What's needed is an exact copy of the lines from the one that contains "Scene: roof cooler" to the end of the data below, leaving the pictures out.

________________________

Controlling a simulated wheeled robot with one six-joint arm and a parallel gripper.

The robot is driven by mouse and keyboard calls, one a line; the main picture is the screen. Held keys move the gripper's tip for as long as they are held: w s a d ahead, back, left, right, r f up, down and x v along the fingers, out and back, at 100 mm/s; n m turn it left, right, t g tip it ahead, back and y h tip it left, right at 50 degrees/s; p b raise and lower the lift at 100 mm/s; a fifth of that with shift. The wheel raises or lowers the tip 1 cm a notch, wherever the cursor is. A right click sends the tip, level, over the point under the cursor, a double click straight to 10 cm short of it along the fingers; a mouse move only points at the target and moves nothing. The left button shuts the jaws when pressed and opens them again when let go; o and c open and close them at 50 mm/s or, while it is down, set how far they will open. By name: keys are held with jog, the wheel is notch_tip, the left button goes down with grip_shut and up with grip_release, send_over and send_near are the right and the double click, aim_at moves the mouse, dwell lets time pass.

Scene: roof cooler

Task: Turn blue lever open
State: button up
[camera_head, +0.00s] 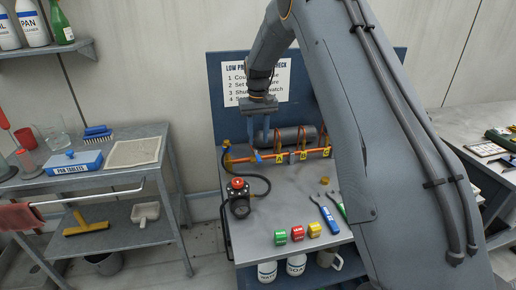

________________________

# WORKED ANSWER:
Scene: roof cooler

Task: Turn blue lever open
State: button up
[camera_head, +0.00s] 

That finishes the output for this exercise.